Berita Holopis Sementara itu, Anggota Komisi VI DPR RI, Herman Khaeron menyampaikan, bahwa pihaknya melihat saat ini Indonesia sedang terjebak dalam situasi persaingan pasar bebas. Apalagi beberapa komoditas pangan yang menjadi kebutuhan penting masyarakat masih mengandalkan impor untuk memenuhi stok dalam negeri.

Hal ini disampaikan oleh Herman saat berbincang-bincang di Ruang Tamu Holopis Channel dengan tema ‘Indonesia Penghasil CPO Terbesar, Kok Minyak Goreng Mahal dan Langka?’ secara virtual, (22/2).

“Dengan integrasinya seluruh harga pangan dengan harga internasional, inilah yang mengakibatkan harga minyak goreng naik. Tidak hanya minyak goreng, tapi harga-harga komoditas yang terintegrasi harga pasar internasional ya berpengaruh,” kata Herman.

Ia menyebut, bahwa saat ini kedua negara besar di dunia, yakni Amerika Serikat dan China sedang mengalami inflasi. Kondisi ini yang membuat harga-harga di sana termasuk bahan komoditas menjadi ikut terdongkrak naik.
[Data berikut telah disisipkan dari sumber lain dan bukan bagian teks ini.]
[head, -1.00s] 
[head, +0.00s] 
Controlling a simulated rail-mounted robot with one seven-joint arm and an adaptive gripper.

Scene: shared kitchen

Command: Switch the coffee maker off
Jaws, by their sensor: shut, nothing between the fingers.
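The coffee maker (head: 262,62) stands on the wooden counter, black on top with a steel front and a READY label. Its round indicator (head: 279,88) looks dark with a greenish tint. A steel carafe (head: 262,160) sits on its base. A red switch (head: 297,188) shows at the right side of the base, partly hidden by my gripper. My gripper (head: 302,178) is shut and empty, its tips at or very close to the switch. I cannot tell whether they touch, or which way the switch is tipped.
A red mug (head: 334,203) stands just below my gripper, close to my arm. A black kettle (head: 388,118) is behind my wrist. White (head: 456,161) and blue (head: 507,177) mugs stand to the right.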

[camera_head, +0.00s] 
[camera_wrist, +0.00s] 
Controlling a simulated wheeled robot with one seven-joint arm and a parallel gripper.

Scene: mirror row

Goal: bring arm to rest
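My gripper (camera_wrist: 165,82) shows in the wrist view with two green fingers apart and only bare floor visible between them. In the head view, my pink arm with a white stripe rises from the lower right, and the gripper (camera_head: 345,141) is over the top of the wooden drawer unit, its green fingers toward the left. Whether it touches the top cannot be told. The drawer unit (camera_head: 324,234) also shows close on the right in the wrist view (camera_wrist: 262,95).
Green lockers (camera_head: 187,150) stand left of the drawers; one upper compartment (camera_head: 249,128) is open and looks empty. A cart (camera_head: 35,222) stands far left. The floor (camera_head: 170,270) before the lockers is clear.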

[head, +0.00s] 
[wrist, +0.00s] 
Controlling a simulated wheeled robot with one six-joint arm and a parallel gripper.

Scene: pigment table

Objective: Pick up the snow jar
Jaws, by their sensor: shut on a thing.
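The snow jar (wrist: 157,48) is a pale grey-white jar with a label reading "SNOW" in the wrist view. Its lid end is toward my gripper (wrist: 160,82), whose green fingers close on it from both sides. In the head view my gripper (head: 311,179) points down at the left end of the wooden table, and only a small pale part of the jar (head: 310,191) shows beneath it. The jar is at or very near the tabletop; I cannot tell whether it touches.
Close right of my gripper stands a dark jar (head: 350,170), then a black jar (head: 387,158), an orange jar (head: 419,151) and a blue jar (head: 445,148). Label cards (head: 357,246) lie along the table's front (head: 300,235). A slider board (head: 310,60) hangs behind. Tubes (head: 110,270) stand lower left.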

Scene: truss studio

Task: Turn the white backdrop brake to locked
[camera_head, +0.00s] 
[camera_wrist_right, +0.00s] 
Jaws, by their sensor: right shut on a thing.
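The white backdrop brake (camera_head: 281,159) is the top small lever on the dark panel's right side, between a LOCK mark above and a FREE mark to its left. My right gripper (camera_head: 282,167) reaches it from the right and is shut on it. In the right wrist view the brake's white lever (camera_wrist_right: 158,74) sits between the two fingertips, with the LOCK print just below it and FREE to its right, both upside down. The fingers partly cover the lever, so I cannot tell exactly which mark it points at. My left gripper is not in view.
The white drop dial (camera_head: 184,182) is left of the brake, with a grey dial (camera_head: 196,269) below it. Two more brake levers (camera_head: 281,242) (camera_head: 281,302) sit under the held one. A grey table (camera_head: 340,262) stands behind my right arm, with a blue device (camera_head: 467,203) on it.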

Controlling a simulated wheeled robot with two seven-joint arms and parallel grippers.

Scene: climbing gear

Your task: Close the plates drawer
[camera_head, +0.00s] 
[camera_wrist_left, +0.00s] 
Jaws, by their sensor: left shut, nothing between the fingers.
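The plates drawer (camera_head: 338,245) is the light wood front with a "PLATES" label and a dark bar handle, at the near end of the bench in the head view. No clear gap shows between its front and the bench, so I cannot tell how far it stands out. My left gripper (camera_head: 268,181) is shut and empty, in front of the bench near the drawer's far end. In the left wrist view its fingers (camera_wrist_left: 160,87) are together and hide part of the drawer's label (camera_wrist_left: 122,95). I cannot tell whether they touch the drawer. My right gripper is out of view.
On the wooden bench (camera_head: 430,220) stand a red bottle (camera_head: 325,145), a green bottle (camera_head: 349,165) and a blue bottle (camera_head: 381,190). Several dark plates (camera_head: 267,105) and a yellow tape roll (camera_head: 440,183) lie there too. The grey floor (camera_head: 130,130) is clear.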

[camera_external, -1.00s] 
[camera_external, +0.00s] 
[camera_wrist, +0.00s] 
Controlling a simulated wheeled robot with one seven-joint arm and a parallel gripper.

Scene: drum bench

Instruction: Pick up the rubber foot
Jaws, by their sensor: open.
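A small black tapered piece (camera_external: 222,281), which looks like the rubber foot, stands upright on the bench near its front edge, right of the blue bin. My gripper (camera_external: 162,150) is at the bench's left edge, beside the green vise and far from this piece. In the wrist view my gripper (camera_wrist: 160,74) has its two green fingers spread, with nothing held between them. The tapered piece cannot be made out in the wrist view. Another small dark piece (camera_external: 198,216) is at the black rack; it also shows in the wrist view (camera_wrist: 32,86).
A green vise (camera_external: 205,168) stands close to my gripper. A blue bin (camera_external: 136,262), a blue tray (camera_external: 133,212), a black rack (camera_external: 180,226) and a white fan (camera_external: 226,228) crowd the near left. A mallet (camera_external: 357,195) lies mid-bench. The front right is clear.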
Jelas sekali, situasi ini pun berdampak pula pada harga jual beli barang komoditas internasional, termasuk yang saat ini sedang dirasakan oleh Indonesia.

“Di Amerika dan China inflasi sedang tinggi, Harga-harga komoditas melonjak tinggi, pada akhirnya ini berimbas pada pasar Indonesia,” terangnya.

Sayangnya, situasi tidak baik di sektor ekonomi ini menjadi paradoks. Menurut Herman, kondisi ini dipengaruhi karena kurangnya jaring pengaman stok barang di dalam negeri yang kurang diantisipasi oleh pemerintah.

“Indonesia sebagai negara yang memproduksi sumber daya minyak dan sawit yang besar, tapi pada akhirnya kita mengalami kelangkaan,” imbuhnya.

Herman pun mengingatkan kembali kepada pemerintah khususnya Kementerian Badan Usaha Milik Negara (BUMN) agar bisa mengorganisir dan mengkoordinir dengan baik perusahaan-perusahaan plat merah agar memaksimalkan dan meningakatkan produksi kebutuhan pokok demi memenuhi stok barang komoditas di dalam negeri.

Jika BUMN serius, ia yakin mereka bisa melakukannya dengan baik sehingga kelangkaan-kelangkaan bahan komoditas tidak sampai terjadi, serta harga-harga tidak malah melonjak terlalu tinggi yang mengakibatkan daya beli masyarakat juga tertekan.

“BUMN harusnya memproduksi (komoditas) hajat hidup, mereka harus mampu mengimbanginya. Kita ini untuk CPO (Crude Palm Oil) minyak sawit di PTPN, tapi mereka hanya mampu memproduksi konsensi 40 persen saja dengan penguasaan 50 persen. Artinya tidak cukup mampu meredam gejolak baik ketersediaan dan keterjangkauan dari sisi tempat dan harga,” paparnya.